I’m glad to have had the opportunity of seeing it again.
Later this year, Sylvie Guillem will perform a new solo piece choreographed by Lin Hwai-min. The still-untitled work will be staged at Sadler’s Wells Theatre, London, from September 19.
Cursive II and Wild Cursive are at Shinjuku Cultural Center, Tokyo, from September 21-24. Wild Cursive will be performed at Columbia College (Chicago) and UC Berkeley in October.
In 2007, Cursive can be seen at the Festival Theatre, Adelaide Festival Centre, February 13 & 14, and Wild Cursive will play in Perth (His Majesty’s Theatre, February 19-21) and Sydney (Opera House, May 22 & 23).

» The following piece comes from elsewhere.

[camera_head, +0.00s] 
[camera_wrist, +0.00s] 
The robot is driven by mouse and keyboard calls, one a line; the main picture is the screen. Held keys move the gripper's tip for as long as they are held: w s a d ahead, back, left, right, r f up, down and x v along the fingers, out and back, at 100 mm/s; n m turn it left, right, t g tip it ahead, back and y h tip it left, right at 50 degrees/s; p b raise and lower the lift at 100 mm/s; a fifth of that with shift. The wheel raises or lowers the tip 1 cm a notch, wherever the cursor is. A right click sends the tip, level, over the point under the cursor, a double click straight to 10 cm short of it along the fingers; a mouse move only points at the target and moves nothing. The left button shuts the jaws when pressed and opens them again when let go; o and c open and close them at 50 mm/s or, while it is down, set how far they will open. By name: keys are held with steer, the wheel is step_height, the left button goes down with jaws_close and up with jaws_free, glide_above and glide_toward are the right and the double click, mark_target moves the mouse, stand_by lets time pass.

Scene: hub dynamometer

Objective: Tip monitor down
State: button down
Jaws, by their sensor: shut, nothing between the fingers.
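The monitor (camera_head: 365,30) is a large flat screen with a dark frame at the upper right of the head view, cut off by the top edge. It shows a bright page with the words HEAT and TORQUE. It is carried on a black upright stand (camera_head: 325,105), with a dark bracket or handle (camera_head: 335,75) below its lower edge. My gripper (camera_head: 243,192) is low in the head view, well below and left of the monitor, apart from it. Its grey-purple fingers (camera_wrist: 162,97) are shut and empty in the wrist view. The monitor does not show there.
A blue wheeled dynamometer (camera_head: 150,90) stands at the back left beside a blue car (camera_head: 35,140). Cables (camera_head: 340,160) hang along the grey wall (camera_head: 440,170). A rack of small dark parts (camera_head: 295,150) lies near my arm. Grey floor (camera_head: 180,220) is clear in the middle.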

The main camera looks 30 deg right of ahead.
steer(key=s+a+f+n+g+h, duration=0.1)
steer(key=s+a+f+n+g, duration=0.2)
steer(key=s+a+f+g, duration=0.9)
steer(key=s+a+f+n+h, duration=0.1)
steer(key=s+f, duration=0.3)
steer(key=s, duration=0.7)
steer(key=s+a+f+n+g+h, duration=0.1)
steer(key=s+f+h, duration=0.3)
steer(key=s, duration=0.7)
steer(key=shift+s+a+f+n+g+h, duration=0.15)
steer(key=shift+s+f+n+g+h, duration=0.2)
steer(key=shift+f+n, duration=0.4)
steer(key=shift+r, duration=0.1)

Labels: Cloud Gate Dance Theatre, dance, Lin Hwai-min, Melbourne

4 Comments:
Sounds beautiful...I am a dancer in the US and love to read and dream that I could visit Austrailia and watch...
Thanks Jessica. We are pretty blessed with the amount of dance we get here, from interstate and overseas as well as local stuff. (Especially compared to Lubbock, TX, I'm guessing!) :P
This show was in Adelaide at the 1998 Festival. I remember being bored. Maybe it was partly as a result of gorging on the likes of Alain Platel, Jan Lauwers, Heiner Goebbles, Lepage and Teshigawara. It seemed rather empty in that mix. Someone I was with gave it a great four word review - "something nice with rice".
Hey little pig! I think it was better second time around, returning to it after Cursive. Seeing the huge evolution in the stuff the company has done since the first visits in the late '80s too.
It's a bit like watching a Handel opera, you have to adapt to the time signature.
As for Adelaide, everything post Barrie Kosky's 1996 festival couldn't help but appear a little pedestrian.